When you can’t stop hearing your mother’s criticism in your head, try this.

  • Try to find one good thing. When you say something negative to yourself, respond with something positive or neutral. “I’ll never accomplish this. I’m such an idiot.” → “I have achieved things before. I’m just feeling down right now.”
  • Ask yourself what advice you would give to a friend. “If a friend was going through this, what would I say to them? Would I be this mean or critical?”
  • Examine the evidence supporting your thoughts and try to find any shades of gray. “What evidence do I have that this critical thought is true? What evidence do I have that this critical thought is false? Could I prove this is true about me beyond a reasonable doubt?”
  • What is the worst thing that could happen if my thoughts are true? “If X is true about me, what does that mean?”
  • Be realistic. Are you criticizing yourself for something that is even in your control?
  • Think about the root of the issue - where is this insecurity stemming from? Is this something that my mom used to criticize me for?
  • Ask for feedback from someone you trust. “I keep feeling like X. Is this something you notice about me?”
  • Recognize and name the false negative beliefs that you inherited from your mother. “Is this my belief about myself or what my mother told me to believe? Do I believe this about myself? Did my mother believe this about herself?”
  • Remember that these beliefs may only be part of your mother’s reality and not yours. “In my world, is this true about me? Is this something I want to believe about myself?”
  • Remind yourself: “I am an adult now. I do not need my mother’s approval to thrive. It is painful and sad that I do not have a consistently loving mother, and I can choose to love myself.”

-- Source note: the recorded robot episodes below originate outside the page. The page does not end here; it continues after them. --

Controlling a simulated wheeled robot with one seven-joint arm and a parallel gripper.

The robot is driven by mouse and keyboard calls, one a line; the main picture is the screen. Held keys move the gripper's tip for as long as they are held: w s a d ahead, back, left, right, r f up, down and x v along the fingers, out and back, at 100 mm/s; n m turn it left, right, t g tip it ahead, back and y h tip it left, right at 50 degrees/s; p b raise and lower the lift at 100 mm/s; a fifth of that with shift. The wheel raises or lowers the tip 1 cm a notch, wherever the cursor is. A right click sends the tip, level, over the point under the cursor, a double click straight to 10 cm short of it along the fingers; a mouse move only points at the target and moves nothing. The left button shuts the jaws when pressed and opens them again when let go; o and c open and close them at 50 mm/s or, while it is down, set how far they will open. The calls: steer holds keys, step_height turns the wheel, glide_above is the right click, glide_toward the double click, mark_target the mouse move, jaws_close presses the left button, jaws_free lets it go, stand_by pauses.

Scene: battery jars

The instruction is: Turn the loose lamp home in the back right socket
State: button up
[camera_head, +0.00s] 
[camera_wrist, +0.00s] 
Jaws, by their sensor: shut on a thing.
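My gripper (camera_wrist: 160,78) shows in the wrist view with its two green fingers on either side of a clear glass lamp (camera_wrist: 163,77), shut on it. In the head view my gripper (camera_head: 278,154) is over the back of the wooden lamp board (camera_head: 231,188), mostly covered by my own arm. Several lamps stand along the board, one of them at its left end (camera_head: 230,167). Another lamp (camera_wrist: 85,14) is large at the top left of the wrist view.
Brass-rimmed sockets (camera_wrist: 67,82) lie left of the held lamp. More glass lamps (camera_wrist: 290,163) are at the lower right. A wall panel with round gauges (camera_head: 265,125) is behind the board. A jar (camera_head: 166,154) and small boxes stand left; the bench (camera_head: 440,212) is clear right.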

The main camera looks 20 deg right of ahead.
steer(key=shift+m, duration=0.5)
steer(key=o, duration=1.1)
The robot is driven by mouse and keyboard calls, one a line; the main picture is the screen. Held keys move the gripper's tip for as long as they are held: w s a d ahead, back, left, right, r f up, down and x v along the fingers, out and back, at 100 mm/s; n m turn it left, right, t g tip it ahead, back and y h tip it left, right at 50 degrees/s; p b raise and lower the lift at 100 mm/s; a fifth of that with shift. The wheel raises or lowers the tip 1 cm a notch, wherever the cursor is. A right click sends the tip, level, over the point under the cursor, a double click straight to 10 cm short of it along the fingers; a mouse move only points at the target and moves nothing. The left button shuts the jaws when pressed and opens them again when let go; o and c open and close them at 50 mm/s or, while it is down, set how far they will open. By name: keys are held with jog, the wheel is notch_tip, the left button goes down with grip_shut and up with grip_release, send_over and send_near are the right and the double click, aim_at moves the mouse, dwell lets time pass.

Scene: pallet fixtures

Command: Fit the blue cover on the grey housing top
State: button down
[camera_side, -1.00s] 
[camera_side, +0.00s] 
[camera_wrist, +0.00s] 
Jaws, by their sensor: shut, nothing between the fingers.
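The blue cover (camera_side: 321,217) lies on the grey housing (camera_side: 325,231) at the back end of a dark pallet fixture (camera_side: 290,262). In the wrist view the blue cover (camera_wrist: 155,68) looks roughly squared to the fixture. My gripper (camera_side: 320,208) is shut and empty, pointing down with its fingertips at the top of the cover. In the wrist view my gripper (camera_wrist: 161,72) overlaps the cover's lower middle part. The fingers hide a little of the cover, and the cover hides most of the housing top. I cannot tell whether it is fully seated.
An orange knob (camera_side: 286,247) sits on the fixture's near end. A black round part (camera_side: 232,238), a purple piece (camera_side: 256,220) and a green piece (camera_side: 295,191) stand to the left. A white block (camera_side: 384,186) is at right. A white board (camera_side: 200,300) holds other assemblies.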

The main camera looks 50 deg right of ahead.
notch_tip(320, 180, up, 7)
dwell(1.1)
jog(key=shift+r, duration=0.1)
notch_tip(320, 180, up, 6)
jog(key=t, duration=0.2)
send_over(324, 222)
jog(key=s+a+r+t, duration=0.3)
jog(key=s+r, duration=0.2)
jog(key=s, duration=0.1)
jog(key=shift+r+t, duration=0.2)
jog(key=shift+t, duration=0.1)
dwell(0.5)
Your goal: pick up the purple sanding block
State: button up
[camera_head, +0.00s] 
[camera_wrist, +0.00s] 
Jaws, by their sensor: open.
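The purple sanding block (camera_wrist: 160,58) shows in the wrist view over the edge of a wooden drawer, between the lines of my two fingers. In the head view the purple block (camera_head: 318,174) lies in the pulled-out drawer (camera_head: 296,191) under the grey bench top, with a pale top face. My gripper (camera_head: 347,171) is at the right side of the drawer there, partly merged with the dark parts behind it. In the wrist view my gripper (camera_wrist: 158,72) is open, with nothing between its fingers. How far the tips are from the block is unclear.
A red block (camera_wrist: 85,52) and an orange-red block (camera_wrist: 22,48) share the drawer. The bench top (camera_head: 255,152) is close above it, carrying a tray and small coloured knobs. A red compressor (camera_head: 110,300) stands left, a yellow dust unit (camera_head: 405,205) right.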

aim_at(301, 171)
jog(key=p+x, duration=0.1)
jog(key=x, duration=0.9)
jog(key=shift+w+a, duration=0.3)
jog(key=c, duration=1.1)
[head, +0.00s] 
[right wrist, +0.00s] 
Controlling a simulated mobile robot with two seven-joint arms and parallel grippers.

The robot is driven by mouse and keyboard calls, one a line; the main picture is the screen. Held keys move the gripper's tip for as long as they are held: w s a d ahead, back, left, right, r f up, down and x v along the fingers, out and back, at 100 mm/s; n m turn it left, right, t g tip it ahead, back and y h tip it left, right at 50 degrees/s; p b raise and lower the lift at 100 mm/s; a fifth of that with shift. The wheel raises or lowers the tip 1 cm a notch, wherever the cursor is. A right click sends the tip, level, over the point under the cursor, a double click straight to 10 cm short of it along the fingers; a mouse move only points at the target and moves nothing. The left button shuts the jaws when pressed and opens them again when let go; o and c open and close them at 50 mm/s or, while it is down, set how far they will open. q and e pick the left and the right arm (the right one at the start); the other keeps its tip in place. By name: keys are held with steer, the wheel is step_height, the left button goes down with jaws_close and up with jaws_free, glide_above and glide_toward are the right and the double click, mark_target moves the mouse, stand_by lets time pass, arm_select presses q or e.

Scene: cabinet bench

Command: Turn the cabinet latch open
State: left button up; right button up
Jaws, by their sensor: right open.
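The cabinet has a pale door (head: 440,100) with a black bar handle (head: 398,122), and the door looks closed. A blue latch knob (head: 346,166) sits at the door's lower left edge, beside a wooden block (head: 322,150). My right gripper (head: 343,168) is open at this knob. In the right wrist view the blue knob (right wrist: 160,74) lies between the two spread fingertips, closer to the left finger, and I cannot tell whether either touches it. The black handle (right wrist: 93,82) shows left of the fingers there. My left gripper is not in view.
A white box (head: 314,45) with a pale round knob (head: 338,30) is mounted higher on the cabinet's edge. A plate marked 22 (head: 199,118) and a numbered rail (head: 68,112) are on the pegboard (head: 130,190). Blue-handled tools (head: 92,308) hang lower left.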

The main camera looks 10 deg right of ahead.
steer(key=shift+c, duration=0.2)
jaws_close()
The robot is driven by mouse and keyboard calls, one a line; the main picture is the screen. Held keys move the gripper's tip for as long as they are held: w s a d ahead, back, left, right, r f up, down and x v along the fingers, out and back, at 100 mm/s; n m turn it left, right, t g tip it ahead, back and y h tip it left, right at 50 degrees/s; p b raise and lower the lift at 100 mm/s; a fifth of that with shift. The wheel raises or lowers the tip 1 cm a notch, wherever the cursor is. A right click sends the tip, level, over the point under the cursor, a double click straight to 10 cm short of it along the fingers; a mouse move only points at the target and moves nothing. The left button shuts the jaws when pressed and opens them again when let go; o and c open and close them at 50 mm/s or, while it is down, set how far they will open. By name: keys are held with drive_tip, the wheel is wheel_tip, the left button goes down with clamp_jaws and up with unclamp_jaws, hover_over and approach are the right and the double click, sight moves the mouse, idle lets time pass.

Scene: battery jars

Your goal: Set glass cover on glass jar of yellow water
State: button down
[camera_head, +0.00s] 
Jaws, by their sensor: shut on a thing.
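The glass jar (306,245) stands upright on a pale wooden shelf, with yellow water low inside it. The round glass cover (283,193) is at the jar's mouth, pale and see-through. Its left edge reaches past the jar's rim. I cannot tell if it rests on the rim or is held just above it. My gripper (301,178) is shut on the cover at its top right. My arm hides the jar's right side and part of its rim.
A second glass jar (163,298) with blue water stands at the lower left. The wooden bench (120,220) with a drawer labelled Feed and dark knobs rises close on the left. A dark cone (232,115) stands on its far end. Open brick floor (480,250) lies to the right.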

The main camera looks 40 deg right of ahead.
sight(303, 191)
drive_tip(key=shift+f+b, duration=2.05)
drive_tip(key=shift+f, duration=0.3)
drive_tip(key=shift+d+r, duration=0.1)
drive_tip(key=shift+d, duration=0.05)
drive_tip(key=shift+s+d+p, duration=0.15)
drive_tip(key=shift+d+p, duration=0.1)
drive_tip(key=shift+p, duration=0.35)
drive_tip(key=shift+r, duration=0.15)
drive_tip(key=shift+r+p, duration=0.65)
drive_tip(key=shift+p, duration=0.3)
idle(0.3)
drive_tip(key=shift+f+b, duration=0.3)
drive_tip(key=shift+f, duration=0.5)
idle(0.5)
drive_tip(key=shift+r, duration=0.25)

If you grew up with a mother who was highly critical, abusive, or cruel, your healing will often depend on your internal voice becoming much kinder, louder, and more believable than their cruelty. You will have to understand that the way they speak to you represents their inability to be a kind parent and not a reflection of your worth as a human.

A kind, understanding, and supportive parent isn’t a luxury. It’s something everyone deserves—even you.